> [Set exercise] Retype all of the listing exactly, passing over any picture you find.

> [Data section]
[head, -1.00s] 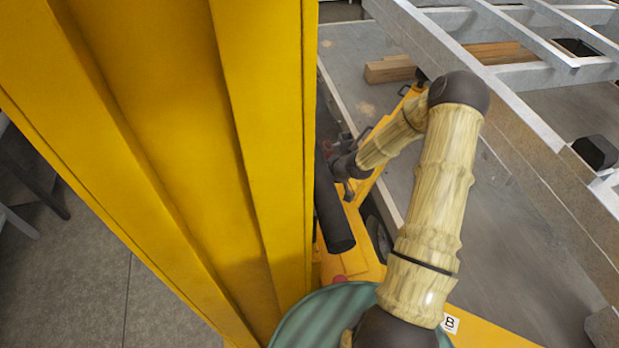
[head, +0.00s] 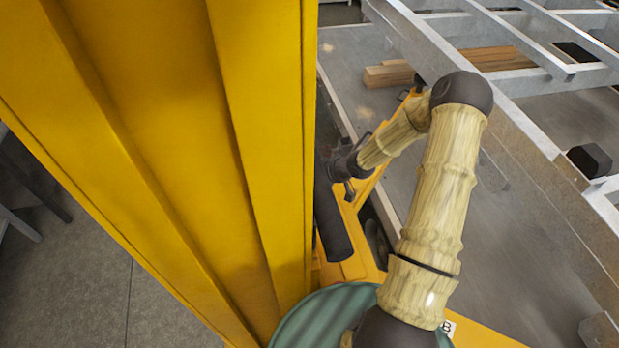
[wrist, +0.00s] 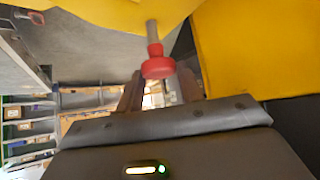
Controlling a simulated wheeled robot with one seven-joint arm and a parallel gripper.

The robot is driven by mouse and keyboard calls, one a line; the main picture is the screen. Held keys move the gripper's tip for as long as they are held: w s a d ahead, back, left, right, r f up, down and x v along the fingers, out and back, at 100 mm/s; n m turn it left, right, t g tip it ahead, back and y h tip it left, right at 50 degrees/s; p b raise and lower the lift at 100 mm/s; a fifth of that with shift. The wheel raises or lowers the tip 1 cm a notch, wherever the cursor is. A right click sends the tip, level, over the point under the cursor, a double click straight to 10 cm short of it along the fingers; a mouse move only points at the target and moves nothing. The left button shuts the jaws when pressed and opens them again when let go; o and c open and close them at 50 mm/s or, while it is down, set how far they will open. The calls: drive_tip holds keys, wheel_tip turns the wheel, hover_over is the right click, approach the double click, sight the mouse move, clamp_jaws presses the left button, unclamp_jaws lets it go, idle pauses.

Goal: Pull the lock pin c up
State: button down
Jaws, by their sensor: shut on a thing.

> [Response to this exercise]
[head, -1.00s] 
[head, +0.00s] 
[wrist, +0.00s] 
Controlling a simulated wheeled robot with one seven-joint arm and a parallel gripper.

The robot is driven by mouse and keyboard calls, one a line; the main picture is the screen. Held keys move the gripper's tip for as long as they are held: w s a d ahead, back, left, right, r f up, down and x v along the fingers, out and back, at 100 mm/s; n m turn it left, right, t g tip it ahead, back and y h tip it left, right at 50 degrees/s; p b raise and lower the lift at 100 mm/s; a fifth of that with shift. The wheel raises or lowers the tip 1 cm a notch, wherever the cursor is. A right click sends the tip, level, over the point under the cursor, a double click straight to 10 cm short of it along the fingers; a mouse move only points at the target and moves nothing. The left button shuts the jaws when pressed and opens them again when let go; o and c open and close them at 50 mm/s or, while it is down, set how far they will open. The calls: drive_tip holds keys, wheel_tip turns the wheel, hover_over is the right click, approach the double click, sight the mouse move, clamp_jaws presses the left button, unclamp_jaws lets it go, idle pauses.

Goal: Pull the lock pin c up
State: button down
Jaws, by their sensor: shut on a thing.

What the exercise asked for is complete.